**TASK REQUIREMENTS:** Return the whole listing, line for line, without the pictures in it.

=== DATASET CONTENT ===

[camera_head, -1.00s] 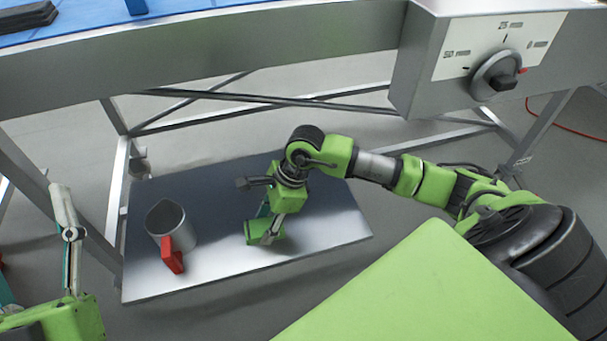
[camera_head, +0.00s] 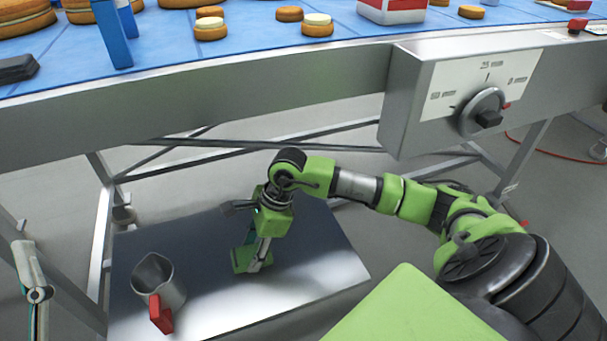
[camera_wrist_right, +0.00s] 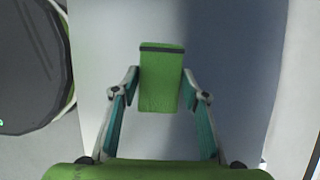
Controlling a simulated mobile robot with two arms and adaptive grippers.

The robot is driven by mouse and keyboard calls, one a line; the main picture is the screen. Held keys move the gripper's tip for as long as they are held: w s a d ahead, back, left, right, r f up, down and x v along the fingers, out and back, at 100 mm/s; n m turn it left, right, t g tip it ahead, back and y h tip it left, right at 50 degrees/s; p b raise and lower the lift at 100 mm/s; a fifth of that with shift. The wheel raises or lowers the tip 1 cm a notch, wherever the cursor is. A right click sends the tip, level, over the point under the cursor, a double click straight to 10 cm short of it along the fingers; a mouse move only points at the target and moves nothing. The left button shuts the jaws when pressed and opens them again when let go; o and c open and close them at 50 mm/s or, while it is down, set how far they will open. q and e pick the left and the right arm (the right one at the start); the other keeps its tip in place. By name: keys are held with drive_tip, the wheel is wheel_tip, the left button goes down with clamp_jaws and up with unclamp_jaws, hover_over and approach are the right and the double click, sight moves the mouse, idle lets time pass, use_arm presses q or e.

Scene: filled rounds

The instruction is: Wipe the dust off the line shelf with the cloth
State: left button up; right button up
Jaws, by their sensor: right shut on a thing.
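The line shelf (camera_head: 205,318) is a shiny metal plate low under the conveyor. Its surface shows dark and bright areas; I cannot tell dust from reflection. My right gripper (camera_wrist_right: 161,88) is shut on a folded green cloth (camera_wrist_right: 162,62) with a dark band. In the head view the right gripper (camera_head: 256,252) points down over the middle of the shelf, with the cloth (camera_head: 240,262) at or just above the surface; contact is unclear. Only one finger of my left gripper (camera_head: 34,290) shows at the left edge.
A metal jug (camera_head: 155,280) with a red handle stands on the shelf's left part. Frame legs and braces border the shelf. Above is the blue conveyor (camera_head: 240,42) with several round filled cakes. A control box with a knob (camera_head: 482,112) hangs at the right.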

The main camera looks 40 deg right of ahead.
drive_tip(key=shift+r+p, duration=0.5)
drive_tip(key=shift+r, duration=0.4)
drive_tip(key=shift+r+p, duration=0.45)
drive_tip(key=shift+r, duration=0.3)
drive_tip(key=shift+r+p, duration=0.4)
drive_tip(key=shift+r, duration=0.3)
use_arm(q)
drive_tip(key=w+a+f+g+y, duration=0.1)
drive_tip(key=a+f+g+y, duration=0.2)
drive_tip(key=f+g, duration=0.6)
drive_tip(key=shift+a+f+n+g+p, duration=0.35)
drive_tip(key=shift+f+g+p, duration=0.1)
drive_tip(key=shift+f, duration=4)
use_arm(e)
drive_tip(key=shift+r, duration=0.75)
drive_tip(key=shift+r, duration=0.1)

===

**ANSWER TO THE TASK:**
[camera_head, -1.00s] 
[camera_head, +0.00s] 
[camera_wrist_right, +0.00s] 
Controlling a simulated mobile robot with two arms and adaptive grippers.

The robot is driven by mouse and keyboard calls, one a line; the main picture is the screen. Held keys move the gripper's tip for as long as they are held: w s a d ahead, back, left, right, r f up, down and x v along the fingers, out and back, at 100 mm/s; n m turn it left, right, t g tip it ahead, back and y h tip it left, right at 50 degrees/s; p b raise and lower the lift at 100 mm/s; a fifth of that with shift. The wheel raises or lowers the tip 1 cm a notch, wherever the cursor is. A right click sends the tip, level, over the point under the cursor, a double click straight to 10 cm short of it along the fingers; a mouse move only points at the target and moves nothing. The left button shuts the jaws when pressed and opens them again when let go; o and c open and close them at 50 mm/s or, while it is down, set how far they will open. q and e pick the left and the right arm (the right one at the start); the other keeps its tip in place. By name: keys are held with drive_tip, the wheel is wheel_tip, the left button goes down with clamp_jaws and up with unclamp_jaws, hover_over and approach are the right and the double click, sight moves the mouse, idle lets time pass, use_arm presses q or e.

Scene: filled rounds

The instruction is: Wipe the dust off the line shelf with the cloth
State: left button up; right button up
Jaws, by their sensor: right shut on a thing.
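The line shelf (camera_head: 205,318) is a shiny metal plate low under the conveyor. Its surface shows dark and bright areas; I cannot tell dust from reflection. My right gripper (camera_wrist_right: 161,88) is shut on a folded green cloth (camera_wrist_right: 162,62) with a dark band. In the head view the right gripper (camera_head: 256,252) points down over the middle of the shelf, with the cloth (camera_head: 240,262) at or just above the surface; contact is unclear. Only one finger of my left gripper (camera_head: 34,290) shows at the left edge.
A metal jug (camera_head: 155,280) with a red handle stands on the shelf's left part. Frame legs and braces border the shelf. Above is the blue conveyor (camera_head: 240,42) with several round filled cakes. A control box with a knob (camera_head: 482,112) hangs at the right.

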The main camera looks 40 deg right of ahead.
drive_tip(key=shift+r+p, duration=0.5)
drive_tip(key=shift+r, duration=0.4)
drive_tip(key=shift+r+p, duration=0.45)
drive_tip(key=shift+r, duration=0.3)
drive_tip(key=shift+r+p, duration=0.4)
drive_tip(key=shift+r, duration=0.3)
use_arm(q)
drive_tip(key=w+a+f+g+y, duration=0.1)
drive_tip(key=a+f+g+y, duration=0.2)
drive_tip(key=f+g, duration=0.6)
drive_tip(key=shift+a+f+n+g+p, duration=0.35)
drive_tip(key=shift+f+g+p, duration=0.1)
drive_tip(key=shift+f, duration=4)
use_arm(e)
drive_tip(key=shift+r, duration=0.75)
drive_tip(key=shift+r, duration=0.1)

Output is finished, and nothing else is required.